Für das soziale Netzwerk Twitter verläuft der Start ins Jahr 2016 katastrophal: CEO Jack Dorsey verlor am Sonntagabend fünf Schlüsselfiguren seines Management-Teams, darunter Produktchef Kevin Weil, Inhaltechefin Katie Jacobs Stanton und Chefprogrammierer Alex Roetter.

Jason Toff, Chef der Videotochter Vine, verkündete am Sonntag, dass er von Google für deren Virtual-Reality-Projekt abgeworben wurde. Personalchef Brian Schipper hielt angesichts dieses Exodus an Toptalenten ebenfalls nichts mehr auf seinem Sessel.

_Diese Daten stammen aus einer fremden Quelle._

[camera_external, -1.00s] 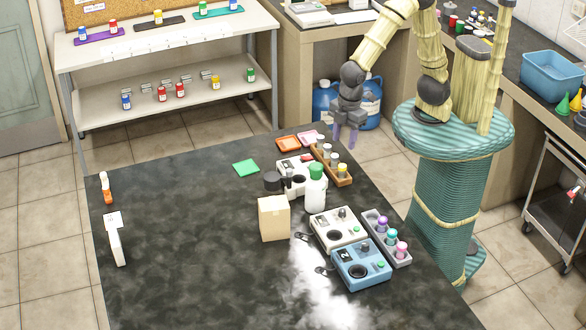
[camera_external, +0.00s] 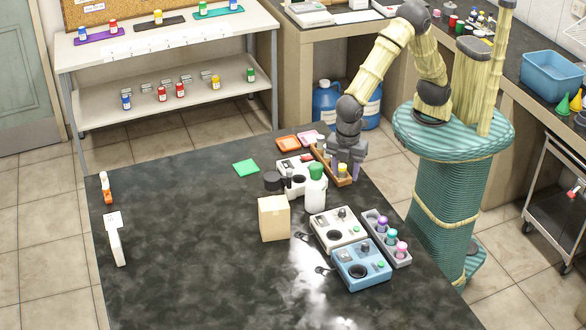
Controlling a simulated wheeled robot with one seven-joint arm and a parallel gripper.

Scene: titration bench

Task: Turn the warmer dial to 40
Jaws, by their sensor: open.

Dorsey selbst bestätigte die Kündigungswelle am Sonntagabend per Tweet, zuvor hatte das US-Fachportal ReCode als Erster über die Managerabgänge berichtet. Dorsey betonte in seinem Tweet, dass die Manager auf eigenen Wunsch die Firma verlassen – einige US-Medien hatten geschrieben, Dorsey hätte sie angesichts von Twitters bescheidener Performance der letzten Monate allesamt gefeuert.

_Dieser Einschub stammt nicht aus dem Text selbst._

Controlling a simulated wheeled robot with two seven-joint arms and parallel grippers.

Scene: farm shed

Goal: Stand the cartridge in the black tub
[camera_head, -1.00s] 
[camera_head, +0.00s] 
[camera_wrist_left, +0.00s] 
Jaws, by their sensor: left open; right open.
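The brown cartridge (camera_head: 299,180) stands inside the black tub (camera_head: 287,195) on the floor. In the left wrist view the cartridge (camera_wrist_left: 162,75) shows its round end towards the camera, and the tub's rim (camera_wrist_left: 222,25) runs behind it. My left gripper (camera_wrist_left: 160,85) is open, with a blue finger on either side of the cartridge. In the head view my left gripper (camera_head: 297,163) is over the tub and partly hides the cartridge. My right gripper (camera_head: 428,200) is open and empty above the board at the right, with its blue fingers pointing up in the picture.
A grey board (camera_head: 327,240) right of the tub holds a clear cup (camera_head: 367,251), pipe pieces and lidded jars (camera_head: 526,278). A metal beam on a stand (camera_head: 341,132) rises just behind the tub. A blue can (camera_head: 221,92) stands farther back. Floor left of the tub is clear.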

Auch die Ex-Manager bemühen sich, in ihren Abschieds-Tweets eine heile Welt zu kommunizieren: Weil betonte, er wolle mehr Zeit für seine Familie haben, und Jacobs Stanton veröffentlichte einen eigenen Blogpost auf medium.com unter dem Titel „Es ist an der Zeit …“ mit derselben Begründung. Doch ganz glücklich scheint sie mit ihrem Ausstieg nach über fünf Jahren bei Twitter nicht: Spät am Sonntagabend fragte sie auf Twitter nur halb scherzhaft nach einem Tipp für wasserfestes Mascara – „für eine Freundin“.

Der tiefe Fall der Twitter-Aktie

Egal, ob die fünf Topleute freiwillig gingen oder gefeuert wurden: Jack Dorsey steht in jedem Fall schlecht da. Alle Manager waren mit Schlüsselprojekten betraut, die Twitter mehr Nutzer verschaffen sollen: Jacobs Stanton sollte Partnerschaften mit klassischen Medien voranbringen, um Twitter bekannter und attraktiver zu machen.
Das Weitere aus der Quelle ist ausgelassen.